Task directions:
Leaving the pictures aside, transcribe every line below exactly.

Entries from a robot dataset

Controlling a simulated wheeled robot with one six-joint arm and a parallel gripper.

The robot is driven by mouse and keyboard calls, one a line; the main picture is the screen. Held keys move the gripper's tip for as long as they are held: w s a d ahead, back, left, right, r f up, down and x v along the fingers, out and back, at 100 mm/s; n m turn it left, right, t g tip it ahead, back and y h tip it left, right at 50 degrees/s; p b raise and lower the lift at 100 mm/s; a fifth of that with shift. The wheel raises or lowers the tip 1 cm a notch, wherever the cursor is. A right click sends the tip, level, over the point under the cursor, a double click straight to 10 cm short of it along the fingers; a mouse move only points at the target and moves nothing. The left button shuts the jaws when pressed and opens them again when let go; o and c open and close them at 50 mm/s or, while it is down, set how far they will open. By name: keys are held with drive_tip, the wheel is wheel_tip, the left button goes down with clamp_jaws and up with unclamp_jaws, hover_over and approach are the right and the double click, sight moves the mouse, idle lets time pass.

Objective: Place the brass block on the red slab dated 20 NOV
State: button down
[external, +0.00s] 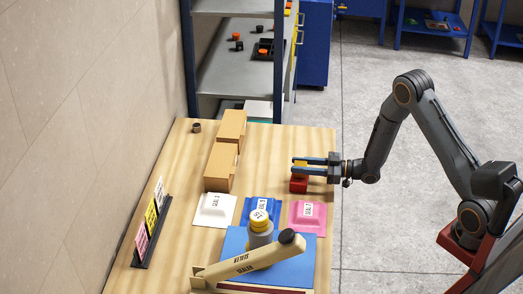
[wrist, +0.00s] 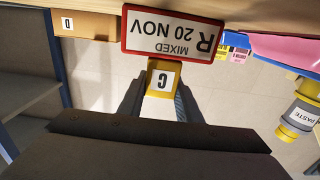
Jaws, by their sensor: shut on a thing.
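The brass block (wrist: 163,79) is yellow with a white letter label, and my gripper (wrist: 157,92) is shut on it. In the external view, the block (external: 300,163) sits between the blue finger ends of my gripper (external: 303,164), directly above the red slab (external: 299,186). In the wrist view, the red slab (wrist: 125,34) has a white label reading MIXED, R, 20 NOV, and appears upside down. The block's edge meets the slab's edge in that view; I cannot tell whether they touch or a small gap remains.
Two cardboard-coloured boxes (external: 221,165) stand left of the slab. White (external: 210,217), blue (external: 252,205) and pink (external: 314,223) pads lie in front, near a press lever (external: 240,266) and a paste jar (external: 260,221). A card rack (external: 148,235) stands at left. Bare wood lies behind the slab.

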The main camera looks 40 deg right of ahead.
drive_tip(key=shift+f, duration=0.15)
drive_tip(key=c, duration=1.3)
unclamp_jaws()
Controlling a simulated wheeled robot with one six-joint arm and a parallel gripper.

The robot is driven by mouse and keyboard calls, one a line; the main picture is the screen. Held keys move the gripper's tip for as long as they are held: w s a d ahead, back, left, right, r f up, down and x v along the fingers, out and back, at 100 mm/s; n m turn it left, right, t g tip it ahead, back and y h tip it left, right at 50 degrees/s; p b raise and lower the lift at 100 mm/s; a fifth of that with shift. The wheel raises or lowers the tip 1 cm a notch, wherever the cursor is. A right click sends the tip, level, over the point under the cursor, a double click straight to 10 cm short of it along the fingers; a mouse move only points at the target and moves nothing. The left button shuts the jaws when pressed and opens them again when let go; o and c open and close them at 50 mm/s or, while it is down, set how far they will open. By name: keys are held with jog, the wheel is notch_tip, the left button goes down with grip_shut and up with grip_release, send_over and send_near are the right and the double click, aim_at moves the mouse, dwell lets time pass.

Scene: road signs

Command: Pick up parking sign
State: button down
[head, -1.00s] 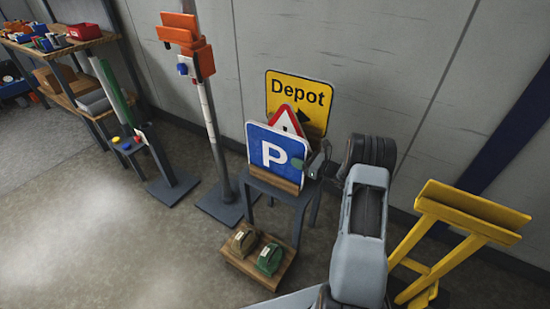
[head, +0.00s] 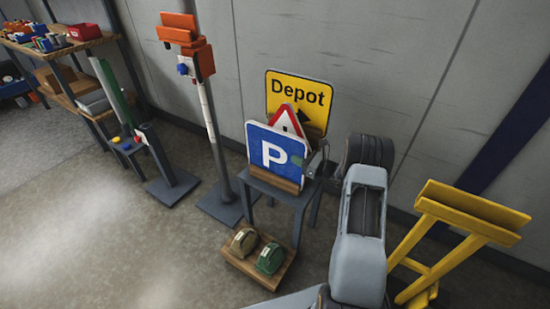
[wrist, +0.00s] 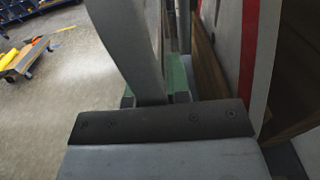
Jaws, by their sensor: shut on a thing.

Solution to this problem:
Controlling a simulated wheeled robot with one six-joint arm and a parallel gripper.

The robot is driven by mouse and keyboard calls, one a line; the main picture is the screen. Held keys move the gripper's tip for as long as they are held: w s a d ahead, back, left, right, r f up, down and x v along the fingers, out and back, at 100 mm/s; n m turn it left, right, t g tip it ahead, back and y h tip it left, right at 50 degrees/s; p b raise and lower the lift at 100 mm/s; a fifth of that with shift. The wheel raises or lowers the tip 1 cm a notch, wherever the cursor is. A right click sends the tip, level, over the point under the cursor, a double click straight to 10 cm short of it along the fingers; a mouse move only points at the target and moves nothing. The left button shuts the jaws when pressed and opens them again when let go; o and c open and close them at 50 mm/s or, while it is down, set how far they will open. By name: keys are held with drive_tip, the wheel is wheel_tip, the left button goes down with clamp_jaws and up with unclamp_jaws, hover_over and approach are the right and the double click, sight moves the mouse, idle lets time pass.

Objective: Place the brass block on the red slab dated 20 NOV
State: button down
[external, +0.00s] 
[wrist, +0.00s] 
Jaws, by their sensor: shut on a thing.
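The brass block (wrist: 163,79) is yellow with a white letter label, and my gripper (wrist: 157,92) is shut on it. In the external view, the block (external: 300,163) sits between the blue finger ends of my gripper (external: 303,164), directly above the red slab (external: 299,186). In the wrist view, the red slab (wrist: 125,34) has a white label reading MIXED, R, 20 NOV, and appears upside down. The block's edge meets the slab's edge in that view; I cannot tell whether they touch or a small gap remains.
Two cardboard-coloured boxes (external: 221,165) stand left of the slab. White (external: 210,217), blue (external: 252,205) and pink (external: 314,223) pads lie in front, near a press lever (external: 240,266) and a paste jar (external: 260,221). A card rack (external: 148,235) stands at left. Bare wood lies behind the slab.

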The main camera looks 40 deg right of ahead.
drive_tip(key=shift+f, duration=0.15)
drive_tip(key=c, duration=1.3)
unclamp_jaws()
Controlling a simulated wheeled robot with one six-joint arm and a parallel gripper.

The robot is driven by mouse and keyboard calls, one a line; the main picture is the screen. Held keys move the gripper's tip for as long as they are held: w s a d ahead, back, left, right, r f up, down and x v along the fingers, out and back, at 100 mm/s; n m turn it left, right, t g tip it ahead, back and y h tip it left, right at 50 degrees/s; p b raise and lower the lift at 100 mm/s; a fifth of that with shift. The wheel raises or lowers the tip 1 cm a notch, wherever the cursor is. A right click sends the tip, level, over the point under the cursor, a double click straight to 10 cm short of it along the fingers; a mouse move only points at the target and moves nothing. The left button shuts the jaws when pressed and opens them again when let go; o and c open and close them at 50 mm/s or, while it is down, set how far they will open. By name: keys are held with jog, the wheel is notch_tip, the left button goes down with grip_shut and up with grip_release, send_over and send_near are the right and the double click, aim_at moves the mouse, dwell lets time pass.

Scene: road signs

Command: Pick up parking sign
State: button down
[head, -1.00s] 
[head, +0.00s] 
[wrist, +0.00s] 
Jaws, by their sensor: shut on a thing.

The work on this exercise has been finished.